** start of Material provided **

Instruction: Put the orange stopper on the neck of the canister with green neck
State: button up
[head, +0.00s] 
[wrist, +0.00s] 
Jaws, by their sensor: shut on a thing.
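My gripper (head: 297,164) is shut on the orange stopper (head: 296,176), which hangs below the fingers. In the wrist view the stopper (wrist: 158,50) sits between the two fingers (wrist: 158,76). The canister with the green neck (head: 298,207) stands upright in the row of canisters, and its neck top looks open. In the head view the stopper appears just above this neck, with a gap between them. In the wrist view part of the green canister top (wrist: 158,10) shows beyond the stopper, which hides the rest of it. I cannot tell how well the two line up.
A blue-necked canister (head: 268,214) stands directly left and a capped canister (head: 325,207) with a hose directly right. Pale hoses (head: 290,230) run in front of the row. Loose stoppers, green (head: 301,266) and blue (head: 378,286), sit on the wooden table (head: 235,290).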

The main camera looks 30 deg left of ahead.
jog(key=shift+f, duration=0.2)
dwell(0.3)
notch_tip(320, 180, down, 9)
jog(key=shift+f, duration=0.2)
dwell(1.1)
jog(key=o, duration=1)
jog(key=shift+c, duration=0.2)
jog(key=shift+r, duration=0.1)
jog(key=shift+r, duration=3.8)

** end of Material provided **

Request:
Transcribe the material exactly as it reads.

Solution for this task:
Instruction: Put the orange stopper on the neck of the canister with green neck
State: button up
[head, +0.00s] 
[wrist, +0.00s] 
Jaws, by their sensor: shut on a thing.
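My gripper (head: 297,164) is shut on the orange stopper (head: 296,176), which hangs below the fingers. In the wrist view the stopper (wrist: 158,50) sits between the two fingers (wrist: 158,76). The canister with the green neck (head: 298,207) stands upright in the row of canisters, and its neck top looks open. In the head view the stopper appears just above this neck, with a gap between them. In the wrist view part of the green canister top (wrist: 158,10) shows beyond the stopper, which hides the rest of it. I cannot tell how well the two line up.
A blue-necked canister (head: 268,214) stands directly left and a capped canister (head: 325,207) with a hose directly right. Pale hoses (head: 290,230) run in front of the row. Loose stoppers, green (head: 301,266) and blue (head: 378,286), sit on the wooden table (head: 235,290).

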The main camera looks 30 deg left of ahead.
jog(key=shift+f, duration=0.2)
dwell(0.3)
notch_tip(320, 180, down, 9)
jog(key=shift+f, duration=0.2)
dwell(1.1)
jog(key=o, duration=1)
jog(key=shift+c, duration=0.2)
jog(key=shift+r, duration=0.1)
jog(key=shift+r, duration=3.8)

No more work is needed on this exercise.